Essas três revoluções são episódios de uma só Revolução, que visa a destruição completa da ordem cristã (Oliveira, 1998, p. 2).

🌪️A Negação da Ordem e a Utopia Revolucionária

O estado de desolação espiritual descrito — "não temos mais o amor, a força, a verdade e o caminho; não temos Deus" (Carpeaux, 2021) — é o resultado lógico da destruição da ordem por excelência. A ordem que vem sendo destruída é a disposição dos homens e das coisas segundo a doutrina da Igreja, ou seja, a civilização cristã. Em seu lugar, a Revolução pretende implantar o seu oposto: uma "anti-ordem" (Oliveira, 1998, p. 16).

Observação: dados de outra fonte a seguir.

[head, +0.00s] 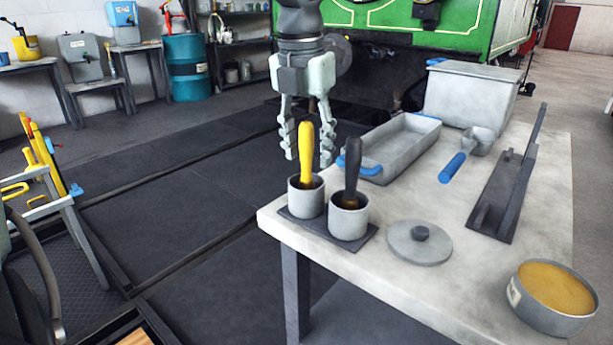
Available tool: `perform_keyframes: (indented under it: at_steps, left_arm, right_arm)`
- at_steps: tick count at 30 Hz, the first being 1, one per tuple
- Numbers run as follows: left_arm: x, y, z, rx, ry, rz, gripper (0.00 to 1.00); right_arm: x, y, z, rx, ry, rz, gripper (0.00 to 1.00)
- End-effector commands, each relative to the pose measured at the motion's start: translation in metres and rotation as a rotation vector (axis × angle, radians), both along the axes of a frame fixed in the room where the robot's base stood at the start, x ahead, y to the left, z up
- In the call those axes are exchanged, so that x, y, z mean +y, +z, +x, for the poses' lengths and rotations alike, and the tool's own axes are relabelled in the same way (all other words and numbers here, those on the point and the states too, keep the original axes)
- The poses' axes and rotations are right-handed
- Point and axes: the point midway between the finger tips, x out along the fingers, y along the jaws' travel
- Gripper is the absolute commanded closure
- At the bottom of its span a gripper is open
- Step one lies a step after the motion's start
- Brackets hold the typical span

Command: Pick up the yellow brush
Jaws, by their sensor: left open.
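The yellow brush (307,152) stands upright with its handle up in the left grey cup (306,201) near the table's left corner. Its lower end is hidden in the cup. A black brush (352,170) stands in the grey cup (347,221) beside it. My left gripper (307,158) points down with its fingers spread and looks empty. In the picture its fingers lie on either side of the yellow handle; they seem to be behind it, but I cannot tell the exact depth. My right gripper does not show.
Both cups stand on a dark tray (322,230) on the grey table (480,285). Behind are a grey pan (408,140) with blue handles and a large lidded box (472,95). A round lid (419,243) and a bowl of yellow stuff (555,290) stand to the right.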

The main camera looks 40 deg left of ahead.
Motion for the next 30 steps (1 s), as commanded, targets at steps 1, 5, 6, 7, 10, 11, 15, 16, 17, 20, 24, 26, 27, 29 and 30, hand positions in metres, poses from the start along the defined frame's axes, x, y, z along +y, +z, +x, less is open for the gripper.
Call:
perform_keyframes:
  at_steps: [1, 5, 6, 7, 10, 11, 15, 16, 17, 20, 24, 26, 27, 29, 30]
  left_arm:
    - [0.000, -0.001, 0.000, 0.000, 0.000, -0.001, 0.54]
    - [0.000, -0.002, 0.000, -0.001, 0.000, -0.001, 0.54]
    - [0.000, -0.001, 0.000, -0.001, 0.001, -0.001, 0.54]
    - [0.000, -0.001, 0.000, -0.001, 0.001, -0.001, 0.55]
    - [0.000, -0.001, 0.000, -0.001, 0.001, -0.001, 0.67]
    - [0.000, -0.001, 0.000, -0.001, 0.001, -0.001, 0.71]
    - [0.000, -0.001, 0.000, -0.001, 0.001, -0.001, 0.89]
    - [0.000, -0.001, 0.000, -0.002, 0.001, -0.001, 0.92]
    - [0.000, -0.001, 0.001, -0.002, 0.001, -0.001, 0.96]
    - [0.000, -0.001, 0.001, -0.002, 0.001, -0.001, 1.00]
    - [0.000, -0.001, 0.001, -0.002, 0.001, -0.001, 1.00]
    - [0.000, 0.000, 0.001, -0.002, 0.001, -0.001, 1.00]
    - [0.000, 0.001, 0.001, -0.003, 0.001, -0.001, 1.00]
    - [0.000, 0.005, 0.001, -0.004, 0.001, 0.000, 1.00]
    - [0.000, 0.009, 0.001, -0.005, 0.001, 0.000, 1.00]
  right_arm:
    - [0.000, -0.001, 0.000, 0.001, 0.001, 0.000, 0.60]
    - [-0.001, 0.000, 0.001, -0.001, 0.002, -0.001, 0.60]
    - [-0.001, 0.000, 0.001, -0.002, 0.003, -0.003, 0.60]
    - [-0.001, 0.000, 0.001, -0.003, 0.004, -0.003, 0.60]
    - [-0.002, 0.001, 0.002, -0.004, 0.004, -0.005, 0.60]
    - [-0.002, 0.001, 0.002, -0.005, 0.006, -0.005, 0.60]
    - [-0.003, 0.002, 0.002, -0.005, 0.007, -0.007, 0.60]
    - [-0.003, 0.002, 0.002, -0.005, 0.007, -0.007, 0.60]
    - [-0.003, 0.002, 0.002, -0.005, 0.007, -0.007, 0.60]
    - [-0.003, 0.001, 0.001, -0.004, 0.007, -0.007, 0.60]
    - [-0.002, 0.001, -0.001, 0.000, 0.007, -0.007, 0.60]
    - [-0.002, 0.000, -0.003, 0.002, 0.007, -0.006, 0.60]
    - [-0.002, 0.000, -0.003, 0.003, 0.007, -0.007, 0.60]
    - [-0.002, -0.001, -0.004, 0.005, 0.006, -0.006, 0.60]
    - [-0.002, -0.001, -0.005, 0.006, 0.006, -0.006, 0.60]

Ao negar o pecado original e a Redenção, a Revolução promove a utopia de um paraíso terreno a ser alcançado pela ciência, pela técnica e pela reestruturação social. Neste mundo, o homem seria autossuficiente e realizaria a felicidade definitiva sem o sobrenatural. Contudo, ao negar a Deus e a distinção entre o bem e o mal, o processo revolucionário destrói os próprios fundamentos da existência humana, conduzindo ao vazio, ao desespero e à autodestruição, como bem apontam as "cifras de suicídio" (Carpeaux, 2021). A ausência de um caminho é a consequência inevitável da negação da Verdade, que é Cristo e Sua Igreja.

🧭Conclusão

O diagnóstico apresentado por Otto Maria Carpeaux é profundamente confirmado e iluminado quando analisado através da lente de um processo revolucionário, multissecular e de caráter metafísico. A crise de fé não é um acidente histórico, mas o objetivo central de um movimento que, partindo de paixões desordenadas como o orgulho e a sensualidade, busca subverter toda a ordem legítima para implantar um estado de coisas diametralmente oposto à civilização cristã. O abandono de Deus, portanto, não é meramente uma consequência, mas a causa e o motor da Revolução que conduz o homem moderno ao "horror do aniquilamento".

📚Referências

CARPEAUX, Otto Maria. Caminhos para a Roma: Aventura, queda e vitória do espírito. Tradução de Bruno Mori. Campinas: Vide Editorial, 2021. Edição para Kindle.
OLIVEIRA, Plinio Corrêa de. Revolução e Contra-Revolução. 4. ed. São Paulo: Artpress, 1998.